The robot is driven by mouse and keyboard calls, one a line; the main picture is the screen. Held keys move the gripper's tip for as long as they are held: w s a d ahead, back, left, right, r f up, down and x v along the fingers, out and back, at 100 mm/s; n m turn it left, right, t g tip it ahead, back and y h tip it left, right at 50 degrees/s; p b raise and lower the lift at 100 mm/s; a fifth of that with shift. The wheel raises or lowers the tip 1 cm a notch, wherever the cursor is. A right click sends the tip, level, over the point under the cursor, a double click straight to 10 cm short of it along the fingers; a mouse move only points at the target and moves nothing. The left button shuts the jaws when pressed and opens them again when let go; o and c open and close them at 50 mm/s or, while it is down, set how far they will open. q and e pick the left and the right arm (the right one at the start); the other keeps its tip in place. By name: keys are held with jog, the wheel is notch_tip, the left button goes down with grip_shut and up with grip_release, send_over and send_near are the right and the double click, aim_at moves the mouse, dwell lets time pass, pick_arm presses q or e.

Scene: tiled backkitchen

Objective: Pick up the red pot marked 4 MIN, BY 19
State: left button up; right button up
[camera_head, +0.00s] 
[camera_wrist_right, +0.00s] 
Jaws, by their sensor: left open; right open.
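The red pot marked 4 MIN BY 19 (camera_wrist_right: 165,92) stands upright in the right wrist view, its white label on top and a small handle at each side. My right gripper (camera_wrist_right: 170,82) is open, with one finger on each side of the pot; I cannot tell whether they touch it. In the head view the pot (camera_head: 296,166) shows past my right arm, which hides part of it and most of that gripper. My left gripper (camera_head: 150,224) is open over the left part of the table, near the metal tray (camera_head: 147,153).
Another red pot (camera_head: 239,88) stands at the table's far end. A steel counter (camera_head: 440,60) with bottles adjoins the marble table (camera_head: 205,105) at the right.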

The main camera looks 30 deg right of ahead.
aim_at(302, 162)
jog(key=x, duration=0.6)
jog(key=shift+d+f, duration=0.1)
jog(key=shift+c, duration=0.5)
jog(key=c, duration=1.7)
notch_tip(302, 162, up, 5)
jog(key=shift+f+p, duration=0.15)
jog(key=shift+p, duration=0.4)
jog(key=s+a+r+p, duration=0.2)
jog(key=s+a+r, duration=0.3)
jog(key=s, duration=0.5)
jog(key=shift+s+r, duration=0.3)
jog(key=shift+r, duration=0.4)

= = = = = = =

Your task. Reproduce verbatim the lines above, from the line with "Scene: tiled backkitchen" through the line with "[camera_wrist_right, +0.00s]".

Result for this exercise.
Scene: tiled backkitchen

Objective: Pick up the red pot marked 4 MIN, BY 19
State: left button up; right button up
[camera_head, +0.00s] 
[camera_wrist_right, +0.00s] 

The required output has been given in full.